Work required: Reproduce exactly the lines below from the one containing "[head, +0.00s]" through the one containing "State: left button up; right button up", including both, and nothing else.

========

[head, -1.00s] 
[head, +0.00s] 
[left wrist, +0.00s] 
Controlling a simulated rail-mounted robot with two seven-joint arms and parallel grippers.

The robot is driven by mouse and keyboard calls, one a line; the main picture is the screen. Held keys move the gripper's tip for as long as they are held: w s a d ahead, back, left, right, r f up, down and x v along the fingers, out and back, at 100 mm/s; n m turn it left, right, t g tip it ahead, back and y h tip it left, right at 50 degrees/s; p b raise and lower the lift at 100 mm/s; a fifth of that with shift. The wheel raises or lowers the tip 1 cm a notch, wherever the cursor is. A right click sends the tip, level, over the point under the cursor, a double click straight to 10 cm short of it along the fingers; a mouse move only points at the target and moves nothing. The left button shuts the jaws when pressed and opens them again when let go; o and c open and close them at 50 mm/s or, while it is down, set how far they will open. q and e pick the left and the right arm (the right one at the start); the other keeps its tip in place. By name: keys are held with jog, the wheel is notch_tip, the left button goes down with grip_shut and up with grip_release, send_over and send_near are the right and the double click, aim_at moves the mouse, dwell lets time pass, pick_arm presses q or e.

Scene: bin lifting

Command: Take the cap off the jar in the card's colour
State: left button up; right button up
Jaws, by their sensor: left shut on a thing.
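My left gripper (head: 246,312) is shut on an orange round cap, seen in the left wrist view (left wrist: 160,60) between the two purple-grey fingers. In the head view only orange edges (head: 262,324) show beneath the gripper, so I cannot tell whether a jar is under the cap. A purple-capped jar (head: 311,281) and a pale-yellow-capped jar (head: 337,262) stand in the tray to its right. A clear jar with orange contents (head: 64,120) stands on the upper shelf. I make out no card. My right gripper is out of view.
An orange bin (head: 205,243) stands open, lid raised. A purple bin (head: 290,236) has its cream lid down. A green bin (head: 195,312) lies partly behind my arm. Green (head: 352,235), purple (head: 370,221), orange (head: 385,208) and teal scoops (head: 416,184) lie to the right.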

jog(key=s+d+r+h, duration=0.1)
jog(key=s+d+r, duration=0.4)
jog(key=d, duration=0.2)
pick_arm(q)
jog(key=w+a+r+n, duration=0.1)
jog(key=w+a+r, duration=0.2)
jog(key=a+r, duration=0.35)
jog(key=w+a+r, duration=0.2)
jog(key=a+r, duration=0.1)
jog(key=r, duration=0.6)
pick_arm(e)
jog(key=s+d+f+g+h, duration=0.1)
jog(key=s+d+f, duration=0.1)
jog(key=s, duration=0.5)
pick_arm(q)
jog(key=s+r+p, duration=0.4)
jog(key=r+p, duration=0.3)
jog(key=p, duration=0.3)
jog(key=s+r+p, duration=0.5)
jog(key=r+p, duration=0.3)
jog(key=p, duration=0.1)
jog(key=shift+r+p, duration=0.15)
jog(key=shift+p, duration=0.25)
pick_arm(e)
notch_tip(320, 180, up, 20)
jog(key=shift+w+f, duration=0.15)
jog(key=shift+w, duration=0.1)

========

Task answer:
[head, +0.00s] 
[left wrist, +0.00s] 
Controlling a simulated rail-mounted robot with two seven-joint arms and parallel grippers.

The robot is driven by mouse and keyboard calls, one a line; the main picture is the screen. Held keys move the gripper's tip for as long as they are held: w s a d ahead, back, left, right, r f up, down and x v along the fingers, out and back, at 100 mm/s; n m turn it left, right, t g tip it ahead, back and y h tip it left, right at 50 degrees/s; p b raise and lower the lift at 100 mm/s; a fifth of that with shift. The wheel raises or lowers the tip 1 cm a notch, wherever the cursor is. A right click sends the tip, level, over the point under the cursor, a double click straight to 10 cm short of it along the fingers; a mouse move only points at the target and moves nothing. The left button shuts the jaws when pressed and opens them again when let go; o and c open and close them at 50 mm/s or, while it is down, set how far they will open. q and e pick the left and the right arm (the right one at the start); the other keeps its tip in place. By name: keys are held with jog, the wheel is notch_tip, the left button goes down with grip_shut and up with grip_release, send_over and send_near are the right and the double click, aim_at moves the mouse, dwell lets time pass, pick_arm presses q or e.

Scene: bin lifting

Command: Take the cap off the jar in the card's colour
State: left button up; right button up

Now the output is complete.